Opera Neon Releases CLI Tool Letting AI Coding Agents Control the Browser Directly
Opera Neon has published a video guide showing developers how to give two widely used AI coding tools — Cursor and Codex — direct control over its browser, eliminating the need to manually switch between a code editor and a browser window.
The company posted the walkthrough on X on June 17, demonstrating a command-line tool called Opera Browser CLI that acts as a bridge between an AI coding agent and the browser itself.
What the Tool Does
Opera Browser CLI lets AI agents open web pages, click buttons, fill forms, and execute other browser tasks without extra extensions or separate sign-ins.
It runs locally on the developer’s machine, meaning no cloud relay sits between the coding environment and the browser.
Cursor and Codex are AI-assisted coding tools that help developers write and manage code faster.
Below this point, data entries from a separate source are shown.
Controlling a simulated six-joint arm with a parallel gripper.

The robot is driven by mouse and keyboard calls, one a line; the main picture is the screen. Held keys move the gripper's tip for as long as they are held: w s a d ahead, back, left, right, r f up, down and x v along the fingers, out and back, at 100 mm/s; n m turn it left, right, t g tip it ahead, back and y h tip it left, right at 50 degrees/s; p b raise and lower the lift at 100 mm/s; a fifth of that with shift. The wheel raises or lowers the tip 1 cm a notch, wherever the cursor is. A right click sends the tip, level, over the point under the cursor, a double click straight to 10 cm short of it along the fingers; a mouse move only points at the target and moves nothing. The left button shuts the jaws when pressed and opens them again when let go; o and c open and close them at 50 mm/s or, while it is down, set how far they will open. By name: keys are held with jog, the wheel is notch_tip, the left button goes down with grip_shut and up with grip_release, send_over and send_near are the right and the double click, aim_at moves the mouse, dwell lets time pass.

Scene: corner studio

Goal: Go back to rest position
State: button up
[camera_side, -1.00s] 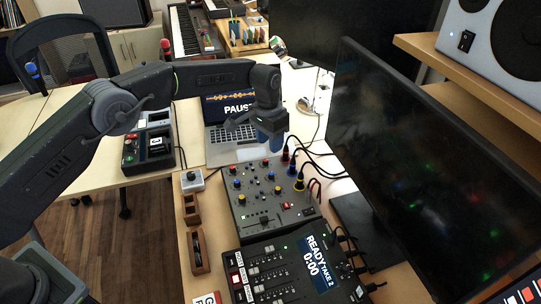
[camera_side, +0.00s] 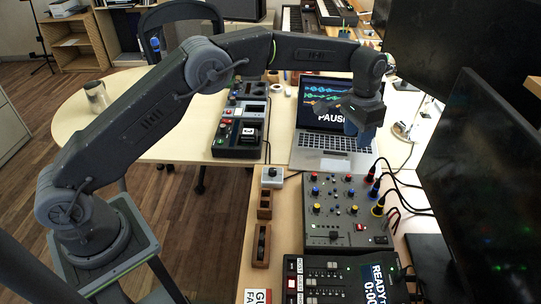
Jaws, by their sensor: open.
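My gripper (camera_side: 360,128) hangs at the end of my arm, pointing down, in front of the right part of the laptop screen. It is open, and I see nothing held in it; its blue fingertips are small in this view. It is above and apart from the desk, behind the grey mixer (camera_side: 345,212) with its coloured knobs. The laptop (camera_side: 318,152) stands open and shows waveforms and the word PAUSE, partly hidden by my gripper.
A large dark monitor (camera_side: 480,170) stands close on the right. Cables with red and yellow plugs rise from the mixer. A second console (camera_side: 335,280) is in front. A black button panel (camera_side: 238,128) lies left of the laptop. Small wooden trays (camera_side: 262,243) line the desk edge.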

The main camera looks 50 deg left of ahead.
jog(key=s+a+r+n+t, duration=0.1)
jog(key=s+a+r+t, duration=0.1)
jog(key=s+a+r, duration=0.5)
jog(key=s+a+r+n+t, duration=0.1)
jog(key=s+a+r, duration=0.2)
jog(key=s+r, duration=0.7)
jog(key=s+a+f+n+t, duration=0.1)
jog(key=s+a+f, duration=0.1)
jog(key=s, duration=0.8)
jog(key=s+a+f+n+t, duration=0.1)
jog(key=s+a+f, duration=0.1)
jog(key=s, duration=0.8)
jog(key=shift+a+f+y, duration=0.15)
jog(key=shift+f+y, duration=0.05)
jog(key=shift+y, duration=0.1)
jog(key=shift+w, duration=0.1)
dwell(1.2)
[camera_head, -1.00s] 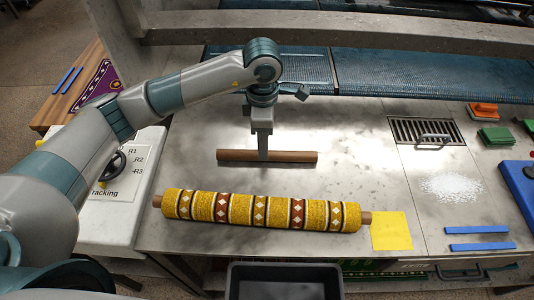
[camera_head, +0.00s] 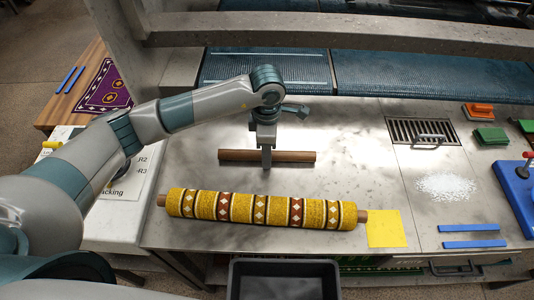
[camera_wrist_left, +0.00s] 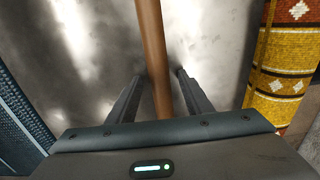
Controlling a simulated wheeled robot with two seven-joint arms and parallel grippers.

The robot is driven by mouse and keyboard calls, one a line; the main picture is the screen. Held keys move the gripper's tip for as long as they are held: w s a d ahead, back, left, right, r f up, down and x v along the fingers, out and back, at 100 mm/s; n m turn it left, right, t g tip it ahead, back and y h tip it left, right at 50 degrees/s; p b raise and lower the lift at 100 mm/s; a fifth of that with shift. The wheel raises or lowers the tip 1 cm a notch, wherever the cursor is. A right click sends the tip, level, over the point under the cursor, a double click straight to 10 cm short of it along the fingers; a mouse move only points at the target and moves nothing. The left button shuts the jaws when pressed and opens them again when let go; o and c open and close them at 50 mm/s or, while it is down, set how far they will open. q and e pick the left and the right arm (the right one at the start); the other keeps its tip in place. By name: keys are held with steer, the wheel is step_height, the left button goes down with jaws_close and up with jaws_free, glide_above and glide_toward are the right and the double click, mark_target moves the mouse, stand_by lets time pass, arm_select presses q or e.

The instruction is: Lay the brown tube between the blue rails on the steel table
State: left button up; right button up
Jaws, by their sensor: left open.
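The brown tube (camera_head: 295,156) lies crosswise on the steel table (camera_head: 370,190), behind the rolled rug. My left gripper (camera_head: 266,162) is over the middle of the tube, pointing down. In the left wrist view the tube (camera_wrist_left: 153,45) runs between the two open fingers (camera_wrist_left: 158,82), with a gap on each side. Two blue rails lie parallel at the table's front right, the rear one (camera_head: 474,228) and the front one (camera_head: 475,244), with a narrow bare strip between them. My right gripper is not in view.
A yellow patterned rug roll (camera_head: 262,208) lies in front of the tube, with a yellow sheet (camera_head: 386,229) at its right end. White powder (camera_head: 446,186) and a drain grate (camera_head: 423,131) are behind the rails. A blue object (camera_head: 515,190) stands at the right edge.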

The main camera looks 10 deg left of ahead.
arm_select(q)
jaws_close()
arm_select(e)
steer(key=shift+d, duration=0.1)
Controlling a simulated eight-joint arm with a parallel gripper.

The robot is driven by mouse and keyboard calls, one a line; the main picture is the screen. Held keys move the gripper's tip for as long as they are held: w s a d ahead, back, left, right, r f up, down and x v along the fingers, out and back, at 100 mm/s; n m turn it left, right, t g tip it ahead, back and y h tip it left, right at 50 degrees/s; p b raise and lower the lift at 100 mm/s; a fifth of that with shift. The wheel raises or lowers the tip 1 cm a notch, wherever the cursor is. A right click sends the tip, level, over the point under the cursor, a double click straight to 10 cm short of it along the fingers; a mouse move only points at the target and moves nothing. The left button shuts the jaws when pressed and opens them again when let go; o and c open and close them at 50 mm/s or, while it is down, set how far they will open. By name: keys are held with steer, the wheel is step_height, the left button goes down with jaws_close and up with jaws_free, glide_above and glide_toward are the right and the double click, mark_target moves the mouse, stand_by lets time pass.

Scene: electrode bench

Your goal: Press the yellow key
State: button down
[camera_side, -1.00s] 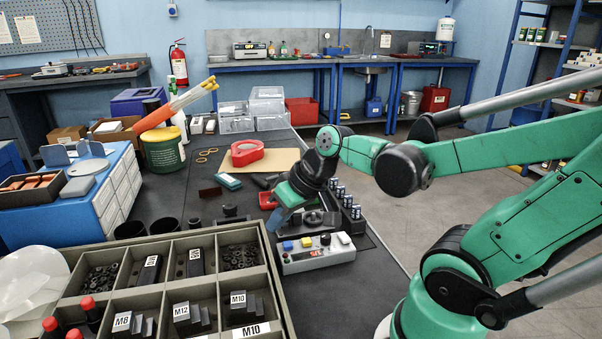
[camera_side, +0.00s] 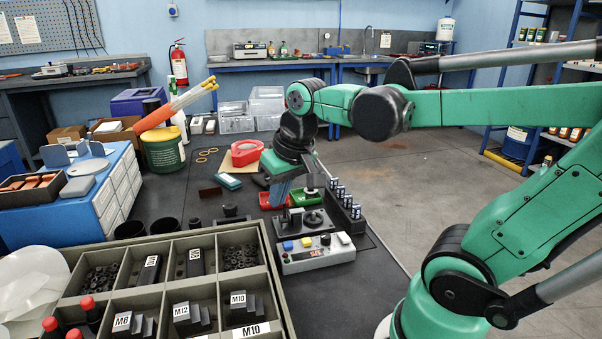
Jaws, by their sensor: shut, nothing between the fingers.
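A white control box (camera_side: 316,262) lies on the dark bench in front of my gripper. Its top carries a row of keys: a blue key (camera_side: 288,245), the yellow key (camera_side: 306,242), a black round knob (camera_side: 325,239) and a white key (camera_side: 344,238). A small red display (camera_side: 312,254) is on its front. My gripper (camera_side: 285,207) is shut and empty, pointing down behind the box, up and left of the yellow key. It appears apart from the key. The fingertips are small and hard to make out against the dark things behind.
A dark round fixture (camera_side: 314,219) stands just behind the box. A rack with several small cylinders (camera_side: 346,203) is to its right. Red (camera_side: 268,201) and green (camera_side: 309,197) trays lie behind. A divided parts crate (camera_side: 262,240) stands close on the left. The bench right of the box is clear.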

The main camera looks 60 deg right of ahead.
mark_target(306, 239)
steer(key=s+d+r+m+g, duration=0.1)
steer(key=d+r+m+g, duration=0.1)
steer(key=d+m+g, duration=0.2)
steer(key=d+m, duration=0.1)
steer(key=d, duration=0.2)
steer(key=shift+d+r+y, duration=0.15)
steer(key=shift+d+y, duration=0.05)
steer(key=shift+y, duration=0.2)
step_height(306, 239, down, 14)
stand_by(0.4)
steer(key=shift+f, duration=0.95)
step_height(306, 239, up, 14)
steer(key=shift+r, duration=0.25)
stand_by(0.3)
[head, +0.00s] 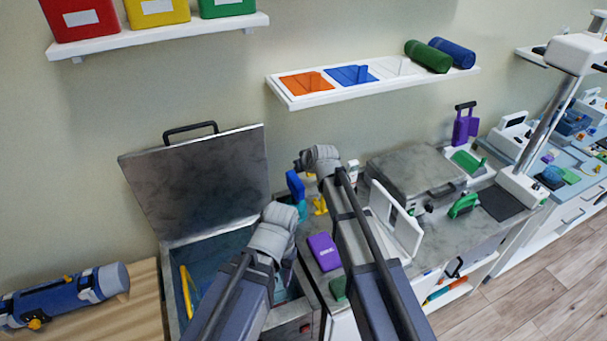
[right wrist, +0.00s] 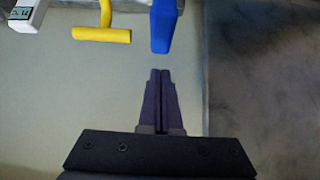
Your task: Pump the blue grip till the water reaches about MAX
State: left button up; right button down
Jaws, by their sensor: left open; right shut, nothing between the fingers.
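The blue grip (head: 295,185) stands upright on the worktop just right of the open tank (head: 172,262). It also shows at the top of the right wrist view (right wrist: 163,27). My right gripper (right wrist: 159,75) is shut and empty, its tips pointing at the blue grip with a small gap in the picture. In the head view my right arm hides most of that gripper. My left gripper (head: 288,266) is open over the tank's right side, mostly hidden by its own wrist. The tank's inside looks blue; I cannot make out the water level or a MAX mark.
A yellow handle (right wrist: 102,35) stands left of the blue grip in the right wrist view. A purple box (head: 324,251) lies between my arms. The raised tank lid (head: 200,180) stands behind the tank, and a white shelf (head: 375,86) hangs above. A white panel (head: 397,222) stands right of my right arm.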

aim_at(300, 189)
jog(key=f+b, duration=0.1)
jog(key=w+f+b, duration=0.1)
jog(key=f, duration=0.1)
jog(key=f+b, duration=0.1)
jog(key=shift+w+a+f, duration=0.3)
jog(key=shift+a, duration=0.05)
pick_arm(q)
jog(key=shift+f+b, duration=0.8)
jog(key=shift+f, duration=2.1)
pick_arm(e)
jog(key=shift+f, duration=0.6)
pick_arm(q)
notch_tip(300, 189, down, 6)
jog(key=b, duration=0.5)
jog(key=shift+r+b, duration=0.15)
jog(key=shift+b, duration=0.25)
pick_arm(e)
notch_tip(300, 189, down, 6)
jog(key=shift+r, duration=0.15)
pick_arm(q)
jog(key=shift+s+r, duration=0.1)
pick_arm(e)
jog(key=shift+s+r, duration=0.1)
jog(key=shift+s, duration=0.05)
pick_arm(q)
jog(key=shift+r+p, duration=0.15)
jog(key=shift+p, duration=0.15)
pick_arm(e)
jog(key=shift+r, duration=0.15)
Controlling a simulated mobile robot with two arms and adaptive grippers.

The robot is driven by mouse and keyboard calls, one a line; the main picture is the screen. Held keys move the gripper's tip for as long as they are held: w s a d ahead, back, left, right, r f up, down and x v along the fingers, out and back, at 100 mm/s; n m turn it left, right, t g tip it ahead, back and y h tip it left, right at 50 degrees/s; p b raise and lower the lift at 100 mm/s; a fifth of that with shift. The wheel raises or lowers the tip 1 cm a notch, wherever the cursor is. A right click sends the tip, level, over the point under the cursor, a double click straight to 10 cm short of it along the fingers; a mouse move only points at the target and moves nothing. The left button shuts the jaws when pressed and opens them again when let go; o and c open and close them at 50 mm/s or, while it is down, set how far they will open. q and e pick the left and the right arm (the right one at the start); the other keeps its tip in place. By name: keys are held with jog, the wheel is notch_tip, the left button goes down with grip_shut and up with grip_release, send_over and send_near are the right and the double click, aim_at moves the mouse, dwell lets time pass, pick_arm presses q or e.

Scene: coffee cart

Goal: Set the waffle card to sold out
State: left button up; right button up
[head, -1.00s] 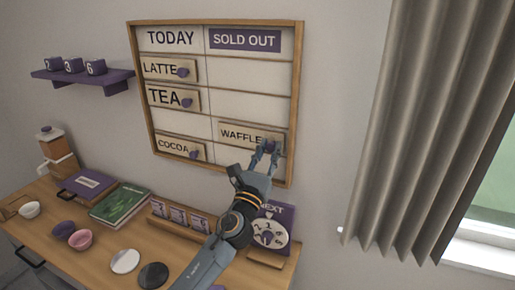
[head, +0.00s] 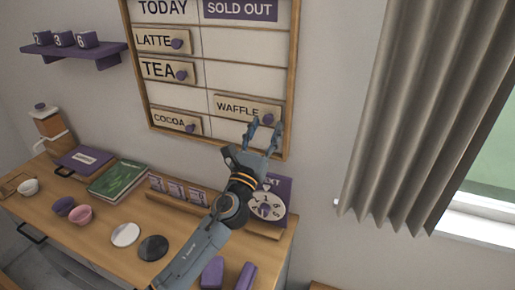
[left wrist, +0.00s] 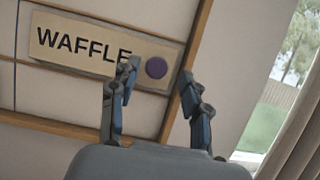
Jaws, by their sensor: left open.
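The wooden waffle card (head: 238,108) sits in the right column of the wall board, under the purple SOLD OUT heading (head: 240,9). It also shows in the left wrist view (left wrist: 85,42), with its round purple knob (left wrist: 156,68) uncovered between the finger lines. My left gripper (head: 265,127) is open and empty, just below and in front of the knob end of the card, apart from it. In the left wrist view its fingertips (left wrist: 158,72) stand either side of the knob. My right gripper is not in view.
Latte (head: 155,41), tea (head: 160,70) and cocoa (head: 170,121) cards sit in the TODAY column. Below, a wooden counter (head: 100,215) holds cups, a green book (head: 118,178) and a dial sign (head: 268,205). A curtain (head: 420,110) hangs at the right.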

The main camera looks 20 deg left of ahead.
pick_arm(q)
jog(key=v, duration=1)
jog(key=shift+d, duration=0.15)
Developers routinely need to check sites, test features, or retrieve web data mid-build — tasks the AI can now handle autonomously through the CLI.
Setup Steps
The setup requires Node.js version 20 or newer, plus an installed and logged-in copy of Opera Neon.
From a terminal, developers run one combined command: `npm install -g opera-browser-cli && opera-browser-cli setup`. The setup step detects the existing Opera installation and completes configuration automatically.
To test the connection, developers run `opera-browser-cli open` followed by any web address — for example, `https://www.operaneon.com/` — and the browser opens that page directly from the terminal or coding environment.
Once connected, commands stay simple. A developer types a request, or lets the AI agent issue it, and the browser responds immediately.
Opera Neon has not disclosed how many developers currently use the browser, nor has it published adoption figures for the CLI tool since the June 17 post.